Problem statement >>
Find the word "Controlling" in the listing; pull out each line holding it.
* BEGIN Exercise materials *
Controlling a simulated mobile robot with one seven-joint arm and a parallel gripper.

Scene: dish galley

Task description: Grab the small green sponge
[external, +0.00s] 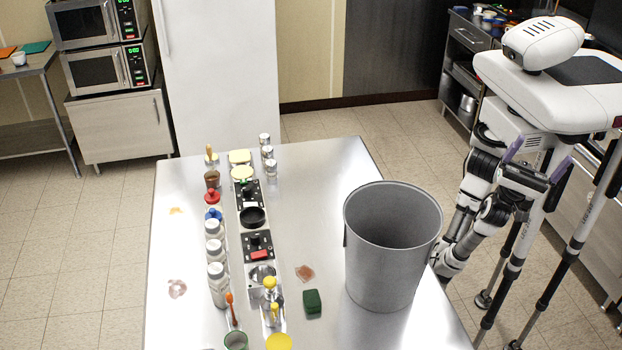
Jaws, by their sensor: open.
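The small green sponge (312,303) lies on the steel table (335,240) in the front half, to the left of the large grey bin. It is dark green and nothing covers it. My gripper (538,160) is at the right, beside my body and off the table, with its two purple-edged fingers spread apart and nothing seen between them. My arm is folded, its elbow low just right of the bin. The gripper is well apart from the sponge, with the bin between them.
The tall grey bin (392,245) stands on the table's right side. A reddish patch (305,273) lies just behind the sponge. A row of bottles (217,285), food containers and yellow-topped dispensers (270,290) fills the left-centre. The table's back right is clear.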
* END Exercise materials *
* BEGIN Exercise materials *
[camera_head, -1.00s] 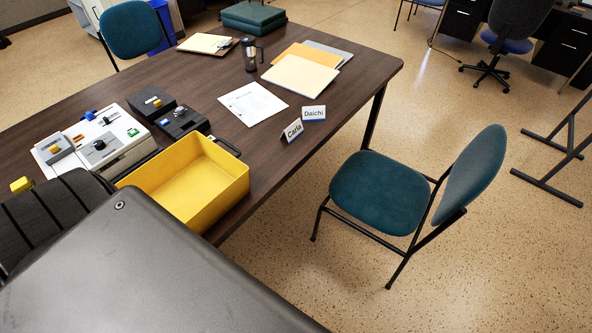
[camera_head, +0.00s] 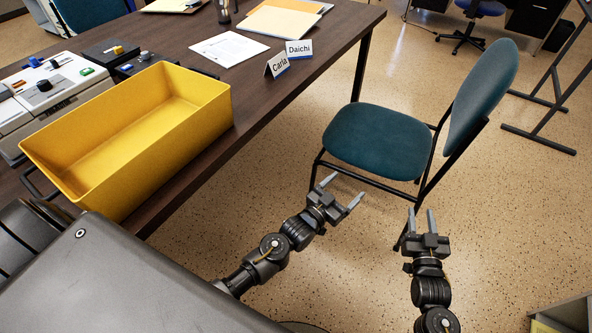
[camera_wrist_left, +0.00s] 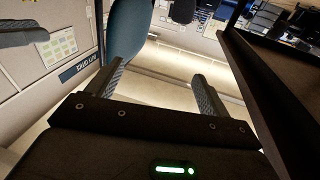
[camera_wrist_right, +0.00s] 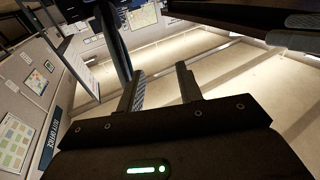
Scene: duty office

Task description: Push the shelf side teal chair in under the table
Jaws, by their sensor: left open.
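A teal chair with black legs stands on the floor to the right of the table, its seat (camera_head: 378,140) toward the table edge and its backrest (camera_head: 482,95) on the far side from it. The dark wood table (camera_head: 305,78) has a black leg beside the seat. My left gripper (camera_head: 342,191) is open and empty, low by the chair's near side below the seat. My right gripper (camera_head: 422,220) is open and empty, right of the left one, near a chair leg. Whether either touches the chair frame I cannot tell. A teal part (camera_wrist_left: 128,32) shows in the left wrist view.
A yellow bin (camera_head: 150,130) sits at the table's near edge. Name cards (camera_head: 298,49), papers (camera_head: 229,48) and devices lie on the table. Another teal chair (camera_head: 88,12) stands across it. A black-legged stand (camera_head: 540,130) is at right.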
* END Exercise materials *
* BEGIN Exercise materials *
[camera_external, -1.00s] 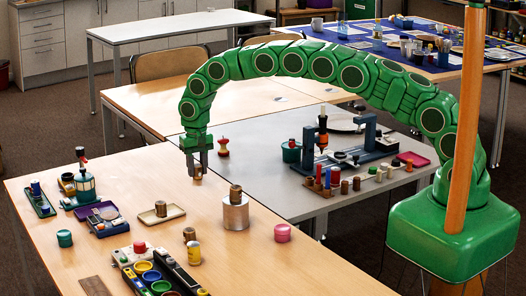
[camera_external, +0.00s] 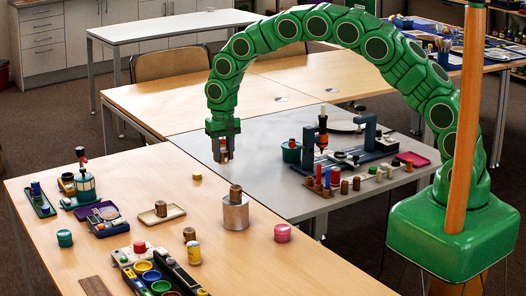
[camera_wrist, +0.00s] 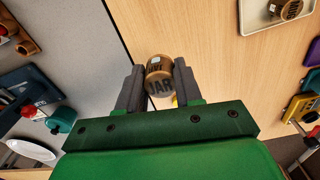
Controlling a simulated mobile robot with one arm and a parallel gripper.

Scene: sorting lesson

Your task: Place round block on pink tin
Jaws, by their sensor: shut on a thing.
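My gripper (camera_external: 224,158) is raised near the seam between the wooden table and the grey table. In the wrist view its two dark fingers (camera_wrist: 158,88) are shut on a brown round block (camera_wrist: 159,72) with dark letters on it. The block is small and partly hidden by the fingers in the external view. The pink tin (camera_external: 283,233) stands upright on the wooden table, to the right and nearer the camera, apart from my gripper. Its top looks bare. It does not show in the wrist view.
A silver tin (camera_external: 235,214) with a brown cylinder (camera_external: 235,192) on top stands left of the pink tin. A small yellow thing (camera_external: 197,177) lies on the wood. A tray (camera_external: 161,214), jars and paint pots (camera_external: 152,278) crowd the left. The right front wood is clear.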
* END Exercise materials *
Solution >>
Controlling a simulated mobile robot with one seven-joint arm and a parallel gripper.
Controlling a simulated mobile robot with one arm and a parallel gripper.

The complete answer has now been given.